Ich bin mir durchaus bewusst, dass ich keinen Rechtsanspruch auf Veröffentlichung meiner Meinung in Ihrem Blatt habe. Eine unabhängige (wie im Untertitel der Mitteldeutschen Zeitung suggeriert wird) und ausgewogene Berichterstattung stelle ich mir jedoch anders vor. Ich würde mir eine offene und ehrliche Debatte über die Person Genscher wünschen. Eine Debatte, in der die großen Leistungen ebenso wie die kritischen Aspekte in seiner politischen Vita beleuchtet werden. Eine Debatte, an deren Ende der Mensch und nicht die Ikone steht. Und ich wünsche mir eine Debatte, die die Person Genscher in den Kanon wichtiger Hallenser einordnet, ihre Wirkung für diese Stadt herausstellt und bisherige Würdigungen berücksichtigt.
Ich bin nicht der Meinung, dass der Ehrenbürger, Ehrensenator der Universität sowie der Leopoldina und Ehrenschwager der Halloren Genscher in seiner Heimatstadt noch nicht die ihm gebührende Achtung erfahren hätte und ich bin offen für eine inhaltliche Auseinandersetzung, ob und wie eine weitere Würdigung aussehen könnte – in einer offenen, respektvollen und ehrlichen Debatte.
Christian Feigl
Stadtrat
Fraktion BÜNDNIS 90/die Grünen
Sehr gut geschrieben!
Wer ist denn schuld, an dem ganzem Debakel? Herr Feigl selbst hat diesen Stein ins Rollen gebracht.
Die MZ sollte sich wieder auf guten Journalismus besinnen; recherchieren und informieren. Bild-Leser werden sie mit Stimmungsmache nicht zurückholen.
Auch die Yuppies der FDP könnten sich wieder an Genscher, Lambsdorff und Baum zurückerinnern und an den Inhalten arbeiten, um ehemalig treue Stammwähler (wie ich) wieder zurück zu holen. In der Kommunalpolitik haben sie zu den Themen Finanzen, Wirtschaft oder Stadtentwicklung nichts zu sagen.
Ach Halle… H.D. Genscher ist bald ein Jahr tot. Die Uhren drehen sich heute schneller. Die Debatte um eine Würdigung kann man sich bald sparen. Zumal eine Debatte in verschlossenen Stadtratsausschüssen alles andere als eine offene Debatte mit der Stadtbevölkerung ist.

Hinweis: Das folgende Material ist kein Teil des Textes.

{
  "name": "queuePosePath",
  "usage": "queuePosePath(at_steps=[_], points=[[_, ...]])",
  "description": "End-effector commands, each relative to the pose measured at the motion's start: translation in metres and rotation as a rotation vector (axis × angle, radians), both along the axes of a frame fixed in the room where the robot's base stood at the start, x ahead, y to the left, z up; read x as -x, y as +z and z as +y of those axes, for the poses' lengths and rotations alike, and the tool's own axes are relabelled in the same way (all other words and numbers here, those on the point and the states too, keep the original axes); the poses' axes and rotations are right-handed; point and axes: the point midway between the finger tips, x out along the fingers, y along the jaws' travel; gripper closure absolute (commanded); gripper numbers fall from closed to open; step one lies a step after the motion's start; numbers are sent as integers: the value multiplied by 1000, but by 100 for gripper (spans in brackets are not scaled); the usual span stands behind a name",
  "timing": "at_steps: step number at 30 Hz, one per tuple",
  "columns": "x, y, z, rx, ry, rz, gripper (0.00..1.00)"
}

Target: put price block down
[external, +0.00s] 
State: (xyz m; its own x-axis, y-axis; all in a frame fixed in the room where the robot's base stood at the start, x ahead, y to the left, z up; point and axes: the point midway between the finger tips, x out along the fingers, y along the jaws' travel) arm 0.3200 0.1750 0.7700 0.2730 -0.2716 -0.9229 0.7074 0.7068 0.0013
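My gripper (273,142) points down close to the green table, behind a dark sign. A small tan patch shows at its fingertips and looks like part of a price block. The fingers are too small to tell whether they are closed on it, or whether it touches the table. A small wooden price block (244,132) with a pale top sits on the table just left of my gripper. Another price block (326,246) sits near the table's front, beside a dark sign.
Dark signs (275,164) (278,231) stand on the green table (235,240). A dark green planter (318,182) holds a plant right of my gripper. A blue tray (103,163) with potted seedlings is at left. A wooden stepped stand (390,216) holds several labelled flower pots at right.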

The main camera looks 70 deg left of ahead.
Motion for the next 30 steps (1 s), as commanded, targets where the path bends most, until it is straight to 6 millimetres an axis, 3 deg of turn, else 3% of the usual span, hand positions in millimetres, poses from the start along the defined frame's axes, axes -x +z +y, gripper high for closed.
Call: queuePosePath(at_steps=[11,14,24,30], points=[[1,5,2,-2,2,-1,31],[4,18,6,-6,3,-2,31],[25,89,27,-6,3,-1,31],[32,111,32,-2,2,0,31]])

Viel schlimmer wiegt allerdings in meinen Augen, dass Stadtrat Feigl Zweifel an der Unabhängigkeit einer Zeitung oder der journalistischen Sorgfaltspflicht eines Redakteurs hegt, weil dieser kritisch über seine Arbeit berichtet? Diese Karte spielt gewöhnlich das politische Spektrum auf der anderen Seite aus. Aber nur zu. Umsichschlagen ist halt einfacher, als sich der Sache zu stellen.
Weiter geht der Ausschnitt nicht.